Farther east, another neighbourhood landmark, the former Wally’s Burgers site, hosts another stalled project. A while ago the former kitchen was transformed into a sales office with all the usual signs advertising all the usual amenities. But nothing’s happening. A few months ago someone parked a backhoe on the lot, as if to show that they really mean business. But they’re also using the lot to sell used cars.

Maybe all this indicates a slumping condo market. Or maybe the neighbourhood’s just too outre.

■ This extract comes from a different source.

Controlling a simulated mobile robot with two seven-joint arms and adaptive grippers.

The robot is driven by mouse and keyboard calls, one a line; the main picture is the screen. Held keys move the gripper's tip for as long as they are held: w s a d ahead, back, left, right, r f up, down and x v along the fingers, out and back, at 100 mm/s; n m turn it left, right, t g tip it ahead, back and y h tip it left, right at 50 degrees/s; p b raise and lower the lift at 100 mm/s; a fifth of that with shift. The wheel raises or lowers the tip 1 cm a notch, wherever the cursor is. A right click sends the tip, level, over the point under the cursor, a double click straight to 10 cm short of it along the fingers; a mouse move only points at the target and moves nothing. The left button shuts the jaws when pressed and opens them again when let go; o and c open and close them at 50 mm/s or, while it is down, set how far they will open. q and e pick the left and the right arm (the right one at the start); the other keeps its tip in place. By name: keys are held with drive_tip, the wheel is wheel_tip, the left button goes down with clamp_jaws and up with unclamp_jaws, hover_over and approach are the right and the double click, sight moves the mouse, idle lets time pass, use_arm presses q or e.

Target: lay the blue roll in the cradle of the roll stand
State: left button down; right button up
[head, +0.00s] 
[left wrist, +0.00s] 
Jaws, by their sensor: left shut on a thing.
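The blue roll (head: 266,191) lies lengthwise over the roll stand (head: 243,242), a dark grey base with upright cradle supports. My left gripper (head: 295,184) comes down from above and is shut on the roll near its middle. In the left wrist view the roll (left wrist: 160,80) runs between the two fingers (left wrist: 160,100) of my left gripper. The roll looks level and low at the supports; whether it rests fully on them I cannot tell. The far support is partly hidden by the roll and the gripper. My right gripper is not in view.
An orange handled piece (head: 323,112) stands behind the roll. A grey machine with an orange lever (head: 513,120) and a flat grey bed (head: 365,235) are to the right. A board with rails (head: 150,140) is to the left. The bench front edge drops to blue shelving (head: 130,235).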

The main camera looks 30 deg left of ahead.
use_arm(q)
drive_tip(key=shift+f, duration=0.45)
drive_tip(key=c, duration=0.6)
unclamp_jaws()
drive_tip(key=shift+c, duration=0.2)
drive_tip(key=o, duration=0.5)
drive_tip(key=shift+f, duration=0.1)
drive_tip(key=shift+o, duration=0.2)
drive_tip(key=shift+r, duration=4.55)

But there is hope. Rumour has it Jim Green plans to revitalize Kingsway by re-opening Wally’s Burgers as a Starbucks franchise.

Joseph Jones

Aug 26, 2010 at 10:20am

Carmen Rosen's comment for the 2400 Motel story calls for this note. Many of the Norquay Working Group have identified and favored an arts-oriented community centre as the major public amenity for the site. This would compensate for a demonstrated amenity vacuum in Norquay, establish a landmark of pride in the easily accessible geographic heart of East Vancouver, and perhaps make Vancouver's future "neighbourhood centre" targets view the process as capable of bringing something good – rather than just taking density for developers.

Meanwhile, city planners caution us not to hope for any significant capital injection for our neighbourhood. After all, the city is broke, they say. So what if the City poured over $150 million from the Property Endowment Fund into that fabled other village, the Olympic Village. We should expect nothing.

Anon commentor

Jan 8, 2014 at 1:41pm

Those condos around kingsway are so dead because nobody wants to live in that neighbourhood! If they can afford that kind of price for a condo, they'd live downtown. Let's be honest!